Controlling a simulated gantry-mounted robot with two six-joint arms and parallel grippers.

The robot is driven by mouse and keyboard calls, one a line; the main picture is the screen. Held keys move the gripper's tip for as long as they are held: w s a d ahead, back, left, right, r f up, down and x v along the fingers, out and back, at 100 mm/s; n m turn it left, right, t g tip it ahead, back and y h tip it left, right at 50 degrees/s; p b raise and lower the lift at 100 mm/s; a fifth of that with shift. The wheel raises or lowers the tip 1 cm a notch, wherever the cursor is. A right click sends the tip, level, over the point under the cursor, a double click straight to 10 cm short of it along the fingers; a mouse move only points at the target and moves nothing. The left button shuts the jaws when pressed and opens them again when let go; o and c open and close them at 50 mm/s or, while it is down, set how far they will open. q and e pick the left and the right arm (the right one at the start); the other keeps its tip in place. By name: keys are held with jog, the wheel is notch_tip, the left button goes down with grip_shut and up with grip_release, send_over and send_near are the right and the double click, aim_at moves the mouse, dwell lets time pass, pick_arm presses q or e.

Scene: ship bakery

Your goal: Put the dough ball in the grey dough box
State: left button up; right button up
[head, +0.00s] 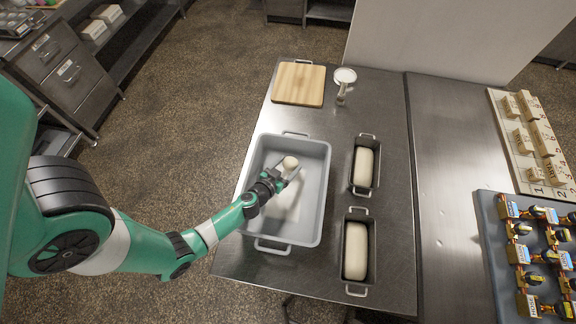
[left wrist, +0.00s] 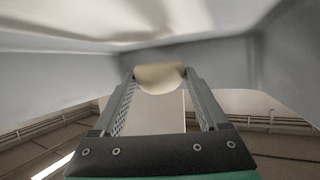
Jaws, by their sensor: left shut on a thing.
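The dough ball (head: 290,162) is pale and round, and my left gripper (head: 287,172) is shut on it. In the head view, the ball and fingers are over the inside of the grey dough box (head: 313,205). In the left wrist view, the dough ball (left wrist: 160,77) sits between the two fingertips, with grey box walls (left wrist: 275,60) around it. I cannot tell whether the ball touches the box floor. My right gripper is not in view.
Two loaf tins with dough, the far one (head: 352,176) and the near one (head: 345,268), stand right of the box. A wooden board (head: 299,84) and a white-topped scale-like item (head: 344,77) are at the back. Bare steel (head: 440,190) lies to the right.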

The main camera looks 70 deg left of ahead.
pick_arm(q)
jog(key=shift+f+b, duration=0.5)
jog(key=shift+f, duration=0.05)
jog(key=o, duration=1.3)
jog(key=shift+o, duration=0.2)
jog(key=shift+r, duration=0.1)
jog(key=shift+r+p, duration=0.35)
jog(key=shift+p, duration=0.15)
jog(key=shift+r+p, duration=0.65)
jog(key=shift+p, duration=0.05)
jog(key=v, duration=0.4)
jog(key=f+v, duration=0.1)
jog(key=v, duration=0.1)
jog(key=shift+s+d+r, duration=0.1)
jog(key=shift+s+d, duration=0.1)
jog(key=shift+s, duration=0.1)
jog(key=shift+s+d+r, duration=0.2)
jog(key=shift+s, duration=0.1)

...

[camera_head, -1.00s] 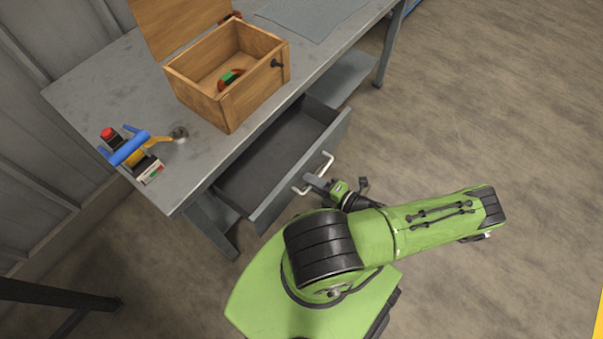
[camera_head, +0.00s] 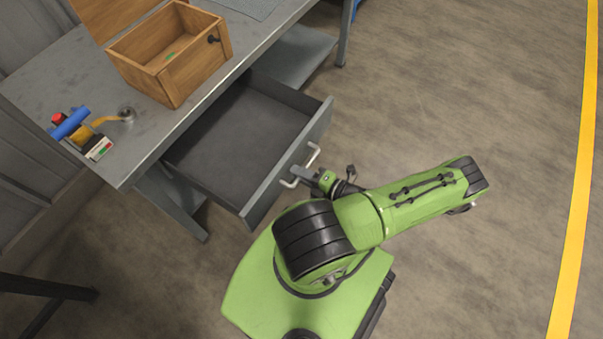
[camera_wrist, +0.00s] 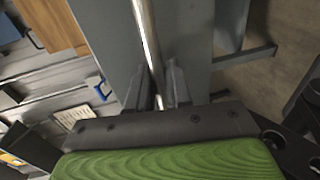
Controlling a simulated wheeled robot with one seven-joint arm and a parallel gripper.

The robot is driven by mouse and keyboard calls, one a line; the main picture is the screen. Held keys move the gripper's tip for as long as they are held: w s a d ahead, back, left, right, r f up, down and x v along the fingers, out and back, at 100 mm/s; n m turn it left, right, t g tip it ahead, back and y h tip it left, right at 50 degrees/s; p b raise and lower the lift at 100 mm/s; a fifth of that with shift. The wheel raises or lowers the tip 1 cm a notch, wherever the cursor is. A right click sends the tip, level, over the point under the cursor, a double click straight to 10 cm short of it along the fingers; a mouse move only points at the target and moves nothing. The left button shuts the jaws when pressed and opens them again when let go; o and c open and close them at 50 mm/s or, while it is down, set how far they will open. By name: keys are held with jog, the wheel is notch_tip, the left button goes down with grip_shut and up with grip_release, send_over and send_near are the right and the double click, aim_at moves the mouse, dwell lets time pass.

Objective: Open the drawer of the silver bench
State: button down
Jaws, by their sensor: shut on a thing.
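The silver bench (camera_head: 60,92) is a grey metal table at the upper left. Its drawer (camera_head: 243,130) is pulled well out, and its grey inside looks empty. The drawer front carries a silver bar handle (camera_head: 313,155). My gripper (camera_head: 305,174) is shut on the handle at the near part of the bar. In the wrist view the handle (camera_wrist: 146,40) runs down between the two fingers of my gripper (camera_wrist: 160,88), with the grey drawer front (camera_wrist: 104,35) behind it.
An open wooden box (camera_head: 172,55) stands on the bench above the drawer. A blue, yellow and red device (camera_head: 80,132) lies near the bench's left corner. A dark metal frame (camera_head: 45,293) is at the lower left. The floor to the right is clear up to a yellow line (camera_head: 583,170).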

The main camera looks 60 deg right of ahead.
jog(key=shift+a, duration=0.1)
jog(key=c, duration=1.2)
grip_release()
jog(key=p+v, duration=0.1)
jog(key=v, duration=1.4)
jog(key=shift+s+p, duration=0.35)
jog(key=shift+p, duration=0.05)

**TASK REQUIREMENTS**
Above is a listing; print exactly its lines from the one with "Objective: Open the" through the one with "State: button down", and no other lines.

**EXERCISE RESULT**
Objective: Open the drawer of the silver bench
State: button down

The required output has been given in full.